• _PROBLEM TO WORK ON_: Copy out precisely the lines beginning at the line that contains "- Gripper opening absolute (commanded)" and ending at the line that contains "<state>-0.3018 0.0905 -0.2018", including both.
──────── DATA ────────
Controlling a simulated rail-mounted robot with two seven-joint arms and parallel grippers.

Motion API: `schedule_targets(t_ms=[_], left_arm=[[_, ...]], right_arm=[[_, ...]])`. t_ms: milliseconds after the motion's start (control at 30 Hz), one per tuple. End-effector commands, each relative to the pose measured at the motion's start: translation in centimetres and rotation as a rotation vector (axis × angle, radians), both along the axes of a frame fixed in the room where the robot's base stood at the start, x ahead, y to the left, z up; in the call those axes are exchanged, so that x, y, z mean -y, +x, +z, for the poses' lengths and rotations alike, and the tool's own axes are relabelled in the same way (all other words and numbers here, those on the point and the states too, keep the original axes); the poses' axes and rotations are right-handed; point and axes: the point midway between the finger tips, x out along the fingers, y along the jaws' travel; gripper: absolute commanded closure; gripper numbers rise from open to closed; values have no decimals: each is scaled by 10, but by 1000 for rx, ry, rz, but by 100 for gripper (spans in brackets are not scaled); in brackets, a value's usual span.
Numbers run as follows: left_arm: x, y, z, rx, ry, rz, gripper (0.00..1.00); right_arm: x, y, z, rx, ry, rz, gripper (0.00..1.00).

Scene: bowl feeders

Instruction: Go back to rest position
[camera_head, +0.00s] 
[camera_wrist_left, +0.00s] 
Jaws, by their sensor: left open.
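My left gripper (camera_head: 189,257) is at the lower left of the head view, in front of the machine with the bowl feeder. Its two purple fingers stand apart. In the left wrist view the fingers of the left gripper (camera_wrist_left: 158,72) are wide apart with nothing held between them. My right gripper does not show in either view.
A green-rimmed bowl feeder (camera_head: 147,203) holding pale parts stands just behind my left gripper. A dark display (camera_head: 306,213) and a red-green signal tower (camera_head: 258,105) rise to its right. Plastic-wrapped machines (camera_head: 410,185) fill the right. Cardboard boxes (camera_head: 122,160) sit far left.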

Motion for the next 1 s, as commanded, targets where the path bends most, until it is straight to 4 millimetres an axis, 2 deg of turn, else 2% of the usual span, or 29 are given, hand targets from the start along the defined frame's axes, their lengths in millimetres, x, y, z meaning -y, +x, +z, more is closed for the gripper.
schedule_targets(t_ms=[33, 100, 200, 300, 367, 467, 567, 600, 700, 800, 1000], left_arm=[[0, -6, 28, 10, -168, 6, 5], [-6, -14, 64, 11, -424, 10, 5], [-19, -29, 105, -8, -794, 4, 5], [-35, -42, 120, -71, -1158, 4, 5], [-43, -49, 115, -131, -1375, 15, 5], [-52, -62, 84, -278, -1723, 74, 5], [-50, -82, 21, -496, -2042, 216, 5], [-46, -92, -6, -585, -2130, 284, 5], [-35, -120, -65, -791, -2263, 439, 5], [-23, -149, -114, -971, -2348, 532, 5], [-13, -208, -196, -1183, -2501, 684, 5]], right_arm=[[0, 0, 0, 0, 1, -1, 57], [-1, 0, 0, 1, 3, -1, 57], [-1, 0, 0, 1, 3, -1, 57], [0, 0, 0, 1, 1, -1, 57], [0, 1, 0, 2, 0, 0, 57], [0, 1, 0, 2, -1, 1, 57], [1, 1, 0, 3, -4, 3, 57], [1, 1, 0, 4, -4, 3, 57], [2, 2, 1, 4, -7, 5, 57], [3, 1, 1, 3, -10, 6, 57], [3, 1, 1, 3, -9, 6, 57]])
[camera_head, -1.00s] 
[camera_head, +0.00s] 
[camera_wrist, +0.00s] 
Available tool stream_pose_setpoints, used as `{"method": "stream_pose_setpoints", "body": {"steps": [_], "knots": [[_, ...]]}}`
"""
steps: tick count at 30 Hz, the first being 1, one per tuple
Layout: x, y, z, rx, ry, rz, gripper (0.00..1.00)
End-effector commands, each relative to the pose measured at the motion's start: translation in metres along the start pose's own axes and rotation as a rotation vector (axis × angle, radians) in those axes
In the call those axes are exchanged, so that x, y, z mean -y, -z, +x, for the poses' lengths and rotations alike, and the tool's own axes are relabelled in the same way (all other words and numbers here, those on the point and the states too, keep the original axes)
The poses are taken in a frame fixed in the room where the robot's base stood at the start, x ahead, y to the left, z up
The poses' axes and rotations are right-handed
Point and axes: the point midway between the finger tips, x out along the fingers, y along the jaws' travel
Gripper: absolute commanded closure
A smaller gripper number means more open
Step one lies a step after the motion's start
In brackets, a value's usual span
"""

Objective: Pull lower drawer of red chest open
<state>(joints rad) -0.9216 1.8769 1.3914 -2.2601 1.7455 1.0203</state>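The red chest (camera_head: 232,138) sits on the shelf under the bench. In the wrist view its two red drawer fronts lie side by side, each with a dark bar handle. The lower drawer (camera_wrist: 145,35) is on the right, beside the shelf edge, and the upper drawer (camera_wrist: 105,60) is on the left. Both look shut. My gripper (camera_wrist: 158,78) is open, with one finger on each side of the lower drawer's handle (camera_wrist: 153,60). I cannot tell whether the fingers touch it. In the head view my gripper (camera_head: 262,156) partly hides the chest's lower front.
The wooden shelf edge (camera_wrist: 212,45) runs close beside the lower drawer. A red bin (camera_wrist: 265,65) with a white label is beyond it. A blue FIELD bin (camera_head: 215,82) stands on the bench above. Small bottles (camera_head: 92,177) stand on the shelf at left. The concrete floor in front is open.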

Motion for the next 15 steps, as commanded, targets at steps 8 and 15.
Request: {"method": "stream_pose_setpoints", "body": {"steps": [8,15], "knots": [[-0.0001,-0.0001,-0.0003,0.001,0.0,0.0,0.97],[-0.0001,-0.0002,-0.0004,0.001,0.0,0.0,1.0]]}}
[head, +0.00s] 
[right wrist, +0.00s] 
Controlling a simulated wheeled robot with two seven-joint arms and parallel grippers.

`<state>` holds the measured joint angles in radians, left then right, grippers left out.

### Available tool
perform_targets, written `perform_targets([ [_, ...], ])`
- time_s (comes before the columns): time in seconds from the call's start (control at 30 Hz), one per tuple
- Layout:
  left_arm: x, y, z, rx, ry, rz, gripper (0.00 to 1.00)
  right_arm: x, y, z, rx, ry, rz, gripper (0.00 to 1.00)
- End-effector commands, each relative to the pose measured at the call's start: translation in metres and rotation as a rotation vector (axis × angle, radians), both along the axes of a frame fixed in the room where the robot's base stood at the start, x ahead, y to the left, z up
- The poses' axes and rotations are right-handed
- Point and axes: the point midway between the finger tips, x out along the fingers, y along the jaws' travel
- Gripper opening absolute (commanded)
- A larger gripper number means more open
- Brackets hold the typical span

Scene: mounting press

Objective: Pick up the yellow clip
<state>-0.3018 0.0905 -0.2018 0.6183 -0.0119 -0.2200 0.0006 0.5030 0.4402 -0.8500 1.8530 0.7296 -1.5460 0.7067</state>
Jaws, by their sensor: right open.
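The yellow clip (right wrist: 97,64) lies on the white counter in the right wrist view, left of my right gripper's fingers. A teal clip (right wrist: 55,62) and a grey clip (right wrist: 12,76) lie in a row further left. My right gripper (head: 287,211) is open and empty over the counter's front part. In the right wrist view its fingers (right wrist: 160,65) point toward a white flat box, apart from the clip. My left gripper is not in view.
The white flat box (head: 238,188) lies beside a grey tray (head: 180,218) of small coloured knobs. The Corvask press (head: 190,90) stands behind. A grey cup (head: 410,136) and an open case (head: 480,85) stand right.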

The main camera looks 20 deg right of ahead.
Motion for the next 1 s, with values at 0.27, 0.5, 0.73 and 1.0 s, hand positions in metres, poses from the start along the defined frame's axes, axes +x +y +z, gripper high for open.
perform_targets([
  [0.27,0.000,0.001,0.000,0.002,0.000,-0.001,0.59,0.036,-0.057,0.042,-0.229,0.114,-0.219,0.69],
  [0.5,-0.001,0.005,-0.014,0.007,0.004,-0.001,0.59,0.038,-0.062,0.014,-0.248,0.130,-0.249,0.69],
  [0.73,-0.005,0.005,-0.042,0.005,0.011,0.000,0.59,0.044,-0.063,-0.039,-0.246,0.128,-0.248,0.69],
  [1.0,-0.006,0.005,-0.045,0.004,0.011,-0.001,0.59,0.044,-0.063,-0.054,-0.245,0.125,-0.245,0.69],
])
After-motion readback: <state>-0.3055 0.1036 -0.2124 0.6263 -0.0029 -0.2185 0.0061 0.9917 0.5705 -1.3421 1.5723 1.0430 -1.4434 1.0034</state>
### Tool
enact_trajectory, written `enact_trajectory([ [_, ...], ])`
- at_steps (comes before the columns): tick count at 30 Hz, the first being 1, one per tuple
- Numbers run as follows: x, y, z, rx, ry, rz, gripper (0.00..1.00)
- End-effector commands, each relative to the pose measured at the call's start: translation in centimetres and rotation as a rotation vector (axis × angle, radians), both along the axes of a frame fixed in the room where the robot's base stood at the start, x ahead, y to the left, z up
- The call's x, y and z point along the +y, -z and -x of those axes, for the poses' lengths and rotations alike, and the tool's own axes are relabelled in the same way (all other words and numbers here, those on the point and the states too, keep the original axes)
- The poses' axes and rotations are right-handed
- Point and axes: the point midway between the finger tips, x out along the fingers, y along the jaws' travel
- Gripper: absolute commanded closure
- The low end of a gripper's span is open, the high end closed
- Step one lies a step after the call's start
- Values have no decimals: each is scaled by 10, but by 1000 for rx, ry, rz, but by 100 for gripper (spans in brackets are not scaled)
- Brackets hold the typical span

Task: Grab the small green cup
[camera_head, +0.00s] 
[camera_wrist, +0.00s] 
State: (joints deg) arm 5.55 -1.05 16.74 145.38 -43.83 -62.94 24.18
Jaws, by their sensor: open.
────────
• _PROBLEM SOLUTION_:
- Gripper opening absolute (commanded)
- A larger gripper number means more open
- Brackets hold the typical span

Scene: mounting press

Objective: Pick up the yellow clip
<state>-0.3018 0.0905 -0.2018 0.6183 -0.0119 -0.2200 0.0006 0.5030 0.4402 -0.8500 1.8530 0.7296 -1.5460 0.7067</state>

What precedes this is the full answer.